I don’t think most of those regular viewers pull the stories apart or give them an exhaustive political or dramatic critique. I think they have, instead, learned a great deal about the innate humanity of people different from them by watching this show. They’ve come to see that whether the person you love is the same gender as you are, or the opposite, love is just love. That being transgender is something you are, not something you do. That ugly words can kill. That the captain of the cheerleaders and the quarterback of the football team have a story you don’t know, and it’s a surprisingly sad one.
I’m not saying any of that is a reason to forgive Glee for its mistakes. It may have a good beat and you can dance to it, but the show is inconsistent and often shallow. It’s guilty of nearly all the many examples of emotional manipulation and issue exploitation that Rosenberg lists in her piece. Even when Glee gets things right – the parity between Rachel/Finn and Kurt/Blaine in “The First Time,” the sly meta about double standards in “Heart,” Mercedes inviting Quinn to move in with her family when her life was falling apart, Santana telling off Will about his appropriation of Latino culture, Blaine singing “Teenage Dream” the first time he meets Kurt, Quinn’s performance of “It’s a Man’s World” – it mostly just makes the times it gets it wrong stand out in sharper contrast.
And certainly you can’t say, “Immoral bad, visibility good,” and put the two on a scale and see which one weighs the most.

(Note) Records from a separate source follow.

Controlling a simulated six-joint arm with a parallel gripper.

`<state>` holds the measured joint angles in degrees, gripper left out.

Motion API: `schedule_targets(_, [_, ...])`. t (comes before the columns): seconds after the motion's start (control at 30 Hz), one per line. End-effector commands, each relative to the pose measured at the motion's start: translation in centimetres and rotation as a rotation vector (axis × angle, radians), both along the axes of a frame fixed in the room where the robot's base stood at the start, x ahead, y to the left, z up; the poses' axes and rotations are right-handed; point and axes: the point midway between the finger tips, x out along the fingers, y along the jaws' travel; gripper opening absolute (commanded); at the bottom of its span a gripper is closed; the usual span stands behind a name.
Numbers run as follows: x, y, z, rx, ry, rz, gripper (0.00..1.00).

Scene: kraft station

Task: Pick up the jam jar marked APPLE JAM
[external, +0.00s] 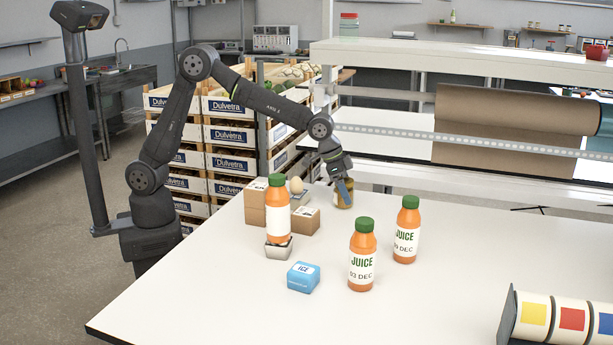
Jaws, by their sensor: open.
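A small amber jar (345,203) stands on the white table near its far edge, partly hidden by my gripper. Its label cannot be read from here. My gripper (344,193) points down at the jar, with a blue-grey finger in front of the jar's upper part. The jaws are open; I cannot tell whether they touch the jar.
Cardboard boxes (306,220) with an egg (296,185) stand left of the jar. An orange bottle (278,222) stands on a small metal block (279,249). Two JUICE bottles (362,262) (406,235) and a blue ICE box (303,277) stand nearer.

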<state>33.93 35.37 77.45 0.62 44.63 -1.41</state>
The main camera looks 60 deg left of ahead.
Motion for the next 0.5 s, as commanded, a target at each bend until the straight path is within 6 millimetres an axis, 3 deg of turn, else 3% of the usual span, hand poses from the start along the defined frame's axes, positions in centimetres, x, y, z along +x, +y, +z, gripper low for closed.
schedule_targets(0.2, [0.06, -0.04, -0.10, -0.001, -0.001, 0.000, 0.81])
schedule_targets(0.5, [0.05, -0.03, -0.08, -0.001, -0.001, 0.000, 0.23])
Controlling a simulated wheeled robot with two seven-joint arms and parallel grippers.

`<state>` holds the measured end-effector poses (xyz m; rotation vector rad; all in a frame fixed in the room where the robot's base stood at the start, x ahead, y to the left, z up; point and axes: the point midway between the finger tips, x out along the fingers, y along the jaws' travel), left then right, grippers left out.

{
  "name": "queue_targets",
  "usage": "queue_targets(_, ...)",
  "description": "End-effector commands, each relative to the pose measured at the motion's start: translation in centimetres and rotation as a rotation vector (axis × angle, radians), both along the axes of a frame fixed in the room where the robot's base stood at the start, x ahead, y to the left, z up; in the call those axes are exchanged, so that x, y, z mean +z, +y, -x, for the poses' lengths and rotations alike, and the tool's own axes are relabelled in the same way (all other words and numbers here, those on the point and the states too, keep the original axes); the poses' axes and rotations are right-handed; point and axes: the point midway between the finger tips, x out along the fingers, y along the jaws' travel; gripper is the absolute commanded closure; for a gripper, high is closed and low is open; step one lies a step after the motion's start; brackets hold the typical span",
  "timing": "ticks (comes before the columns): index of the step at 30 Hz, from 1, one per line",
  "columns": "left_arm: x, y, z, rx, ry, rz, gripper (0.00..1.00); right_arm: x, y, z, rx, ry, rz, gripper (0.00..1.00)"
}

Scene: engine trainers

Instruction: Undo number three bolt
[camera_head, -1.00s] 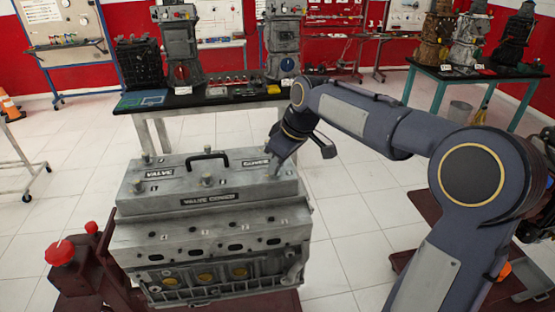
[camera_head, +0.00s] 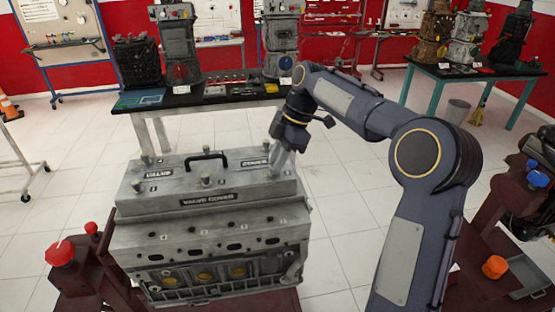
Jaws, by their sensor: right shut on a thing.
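The grey valve cover (camera_head: 237,191) lies on top of the engine block (camera_head: 215,251), with a black handle on it. One bolt (camera_head: 206,180) stands at the middle of the cover and another bolt (camera_head: 146,159) at its left end. My right gripper (camera_head: 276,168) points down at the right end of the cover, with its fingers shut on the bolt there. The fingers hide most of that bolt. The small number marks are too blurred to read with certainty. My left gripper is out of view.
A red knob (camera_head: 60,253) stands on a dark red stand left of the engine. A black-topped table (camera_head: 200,99) with engine parts is behind it. An orange cap (camera_head: 494,267) and a grey tray (camera_head: 532,275) are at the lower right. White floor around the engine is clear.

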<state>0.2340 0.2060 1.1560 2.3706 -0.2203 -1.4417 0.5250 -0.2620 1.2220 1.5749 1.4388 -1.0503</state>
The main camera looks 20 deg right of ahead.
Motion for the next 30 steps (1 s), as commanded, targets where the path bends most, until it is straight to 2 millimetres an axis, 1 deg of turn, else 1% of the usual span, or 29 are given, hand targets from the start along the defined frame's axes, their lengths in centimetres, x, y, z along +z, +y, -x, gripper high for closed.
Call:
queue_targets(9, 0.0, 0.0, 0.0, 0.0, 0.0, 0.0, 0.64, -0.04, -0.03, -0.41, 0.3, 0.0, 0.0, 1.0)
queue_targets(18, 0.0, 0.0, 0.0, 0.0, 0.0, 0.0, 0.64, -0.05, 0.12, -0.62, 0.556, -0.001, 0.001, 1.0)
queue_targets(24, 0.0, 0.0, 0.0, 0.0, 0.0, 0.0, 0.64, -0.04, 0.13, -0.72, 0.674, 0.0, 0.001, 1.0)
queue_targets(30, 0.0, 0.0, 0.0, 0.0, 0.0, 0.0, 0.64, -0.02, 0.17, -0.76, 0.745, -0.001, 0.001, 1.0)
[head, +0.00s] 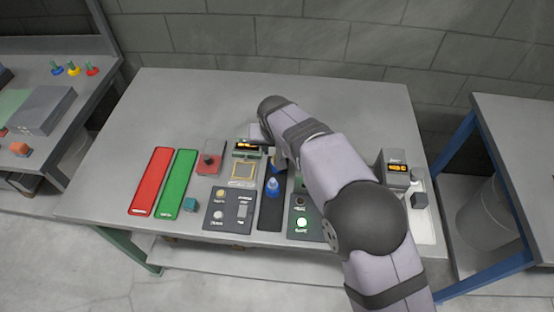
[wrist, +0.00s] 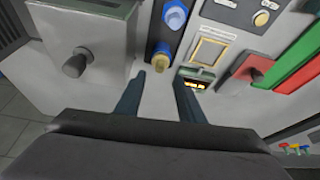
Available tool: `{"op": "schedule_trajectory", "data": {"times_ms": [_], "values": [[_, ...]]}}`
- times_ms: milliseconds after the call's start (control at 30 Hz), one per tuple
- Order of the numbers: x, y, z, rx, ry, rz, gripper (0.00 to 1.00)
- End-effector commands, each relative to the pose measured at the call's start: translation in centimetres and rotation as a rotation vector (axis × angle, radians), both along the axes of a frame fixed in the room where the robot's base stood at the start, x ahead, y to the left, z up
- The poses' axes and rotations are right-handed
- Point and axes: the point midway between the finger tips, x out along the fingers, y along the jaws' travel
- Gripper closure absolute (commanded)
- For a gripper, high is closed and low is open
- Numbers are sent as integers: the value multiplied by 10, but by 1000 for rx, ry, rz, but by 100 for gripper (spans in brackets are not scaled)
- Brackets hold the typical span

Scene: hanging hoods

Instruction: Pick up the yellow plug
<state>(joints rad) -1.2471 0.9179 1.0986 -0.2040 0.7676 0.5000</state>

So by all means, don’t forgive Glee. Don’t watch it if you don’t want to. Post on Tumblr and your blog and anywhere Google crawls telling Glee to be a better show.
But I, and that heartbroken 16-year-old I used to be, will keep watching it, because it tells a truth about my life that I’ve never seen on prime time television before. And I think, for all of us who see our usually invisible selves in the silly, disjointed, often contradictory and even offensive world that is Glee, that’s not even a little immoral.